Similarly, we can obtain
$$P(X_2(t) = m) = \sum_{k=1}^{\infty} P[X_1(t) = k, X_2(t) = m]$$
$$= e^{-\lambda(1-p) t} \frac{[\lambda (1 - p)t]^m}{m!} \:\:\:\:\:\: (3)$$
and so $X_2(t)$ is a poisson process with rate $\lambda (1-p)$.
Finally, from equations $(1)$, $(2)$ and $(3)$
$$P[X_1(t) = k, X_2(t) = m] = P[X_1(t) = k]P[X_2(t) = m]$$
Hence, $X_1(t)$ and $X_2(t)$ are independent.
Solution 2:
Another approach is through the martingale characterization of the Poisson process: A non-decreasing right-continuous process $X(t)$, $t\ge 0$, that increases only by unit jumps, is a rate $\lambda$ Poisson process if and only if $X(t)-\lambda t$ is a martingale. Let the jump times of $X$ be $0<T_1<T_2<\cdots$ and let the "type" random variables be given as an iid sequence $Y_1, Y_2,\ldots$ (independent of $X$) with $\Bbb P[Y_n=1]=\alpha=1-\Bbb P[Y_n=2]$. The process $X^{(1)}$ is then given by $X^{(1)}(t) = \sum_{n=1}^\infty 1_{\{T_n\le t\}}1_{\{Y_n=1\}}$. Enlarge the natural filtration $(\mathcal F^X_t)_{t\ge 0}$ of $X$ to $\mathcal G_t:=\mathcal F^X_t\vee\sigma\{Y_n1_{\{T_n\le t\}}, n=1,2,\ldots\}$. It's not hard to show that $X^{(1)}(t)-\lambda\alpha t$ is a martingale relative to $(\mathcal G_t)_{t\ge 0}$. Thus, $X^{(1)}$ is a Poisson process with rate $\lambda\alpha$. Similarly, $X^{(2)}$ is a Poisson process with rate $\lambda(1-\alpha)$.
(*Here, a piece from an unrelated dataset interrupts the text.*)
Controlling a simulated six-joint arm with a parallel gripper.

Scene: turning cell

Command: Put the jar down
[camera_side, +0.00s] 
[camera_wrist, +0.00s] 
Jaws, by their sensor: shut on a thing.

As for the independence of $X^{(1)}$ and $X^{(2)}$, fix times $0\le t_1<t_2<\cdots<t_n$ and positive numbers $u_1,\ldots u_n, v_1,\ldots,v_n$, and consider $$ \Bbb E[\prod_{k=1}^n u_k^{X^{(1)}(t_k)}\cdot v_k^{X^{(2)}(t_k)}]. $$ Because $X^{(1)}$ is a Poisson process, it is not hard to write down an explicit expression for the martingale $M_1(t):=\Bbb E[\prod_{k=1}^n u_k^{X^{(1)}(t_k)}\,|\,\mathcal G_t]$, whose initial value is $M_1(0):=\Bbb E[\prod_{k=1}^n u_k^{X^{(1)}(t_k)}]$. In particular, $M_1$ has paths of bounded variation, and $\Delta M_1(t)\not=0$ only if $\Delta X^{(1)}(t)\not=0$. The same is true for the analogously defined $M_2$. Because $M_1$ and $M_2$ have no common jumps (since $X^{(1)}$ and $X^{(2)}$ have no common jumps!), the product $M_1M_2$ is a martingale. Thus $$ \eqalign{ \Bbb E[\prod_{k=1}^n u_k^{X^{(1)}(t_k)}\cdot v_k^{X^{(2)}(t_k)}] &=\Bbb E[M_1(t_n)M_2(t_n)]\cr &=\Bbb E[M_1(0)M_2(0)]=M_1(0)M_2(0)\cr &=\Bbb E[\prod_{k=1}^n u_k^{X^{(1)}(t_k)}]\cdot \Bbb E[\prod_{k=1}^n v_k^{X^{(2)}(t_k)}], } $$ proving the independence of $X^{(1)}$ and $X^{(2)}$.